Scarsi i riferimenti anche nell’EYLF australiano, documento che rappresenta un riferimento primo per il lavoro degli insegnanti (Rosea & Hadley, 2018). Lo stesso linguaggio impiegato nel documento australiano Early Years Learing Framework (EYLF) è costruito per dare enfasi a termini come curriculum, valutazione pedagogica, risultati d’apprendimento con il rischio che i professionisti fortemente indirizzati nel loro lavoro dai contenuti di questo documento, non valorizzino altri aspetti quali il gioco, l’esplorazione, la libertà di movimento, il dialogo tra bambini (Van Laere, Peeters & Vandenbroeck, 2012). Nel documento citato soltanto tre sono i riferimenti al concetto di cura (quattro, se si considera il concetto di nutrire) e ben 220 i riferimenti al termine apprendimento (Ortlipp, Arthur & Woodrow, 2011 cit. in Rousea & Hadley, 2018).

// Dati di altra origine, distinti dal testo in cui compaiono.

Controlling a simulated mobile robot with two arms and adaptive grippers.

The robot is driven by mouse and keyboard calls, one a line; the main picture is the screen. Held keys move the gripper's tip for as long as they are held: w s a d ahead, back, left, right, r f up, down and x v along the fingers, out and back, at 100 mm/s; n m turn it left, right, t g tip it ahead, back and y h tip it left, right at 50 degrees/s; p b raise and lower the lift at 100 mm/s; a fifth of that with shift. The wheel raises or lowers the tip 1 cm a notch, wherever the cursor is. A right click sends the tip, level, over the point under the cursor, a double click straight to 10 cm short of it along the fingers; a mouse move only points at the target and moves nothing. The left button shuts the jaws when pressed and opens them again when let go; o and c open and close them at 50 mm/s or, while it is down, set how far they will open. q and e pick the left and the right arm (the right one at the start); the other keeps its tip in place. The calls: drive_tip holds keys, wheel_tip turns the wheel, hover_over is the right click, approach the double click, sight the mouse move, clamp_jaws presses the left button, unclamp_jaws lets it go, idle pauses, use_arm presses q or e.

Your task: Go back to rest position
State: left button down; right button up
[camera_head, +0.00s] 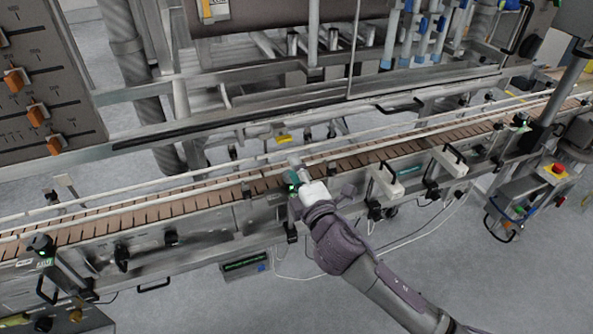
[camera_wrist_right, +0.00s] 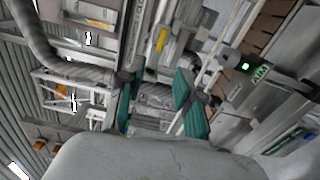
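My right arm comes in from the lower right in the head view. Its gripper (camera_head: 293,172) is over the near side of the brown slatted conveyor (camera_head: 210,194), close to the guide rail. I cannot tell whether it touches the rail. In the right wrist view the green fingers of the right gripper (camera_wrist_right: 157,92) stand apart, with nothing held between them. The conveyor also shows at the upper right there (camera_wrist_right: 262,32). My left gripper is in neither view.
The filling machine (camera_head: 300,60) with its pipes and nozzles stands behind the conveyor. A grey panel with orange levers (camera_head: 36,95) is at the left. A control box with a red button (camera_head: 556,170) is at the right. The floor in front (camera_head: 480,280) is open.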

2.6 La cura come concetto relazionale nel dialogo tra insegnanti e bambini e tra pari
All’interno di un più ampio progetto realizzato nel Nord Europa e denominato “Values education in Nordic preschool”, i ricercatori Hansen, Jensen e Broström (2020) hanno condotto un’indagine in Danimarca con l’obiettivo di indagare come i valori di democrazia, cura e disciplina prendano forma nelle interazioni tra professionisti e bambini nei servizi prescolari. In tali contesti, la cura è sostanzialmente interpretata come espressione del rapporto emotivo tra insegnante e bambino ed è volta a creare sicurezza (Katz & Goffin, 1990). Anche in Danimarca, negli ultimi anni la dimensione dell’apprendimento sta assumendo maggior rilievo nell’educazione prescolare, sia per l’influenza della Strategia di Lisbona del 2000 (Rodriguez, Warmerdam & Triomphe, 2010 cit. in Hansen et al., 2020) che per la contaminazione proveniente dalle pratiche educative dei paesi del Nord Europa che combinano nel loro approccio, come già precedentemente sottolineato, cura e istruzione attraverso l’espressione del concetto di Educare (Broström, 2006). Nelle cornici teoriche di tali studi si ritrova, tra gli altri, il pensiero di Noddings (1984, 1992) che intende il rapporto di cura come uno scambio in cui entrambi i soggetti contribuiscono alla relazione. Gli esiti di questa ricerca-azione mettono in luce quattro forme di cura nelle interazioni tra insegnanti e bambini: la cura emotiva, la cura educativa, la cura disciplinare e la cura democratica.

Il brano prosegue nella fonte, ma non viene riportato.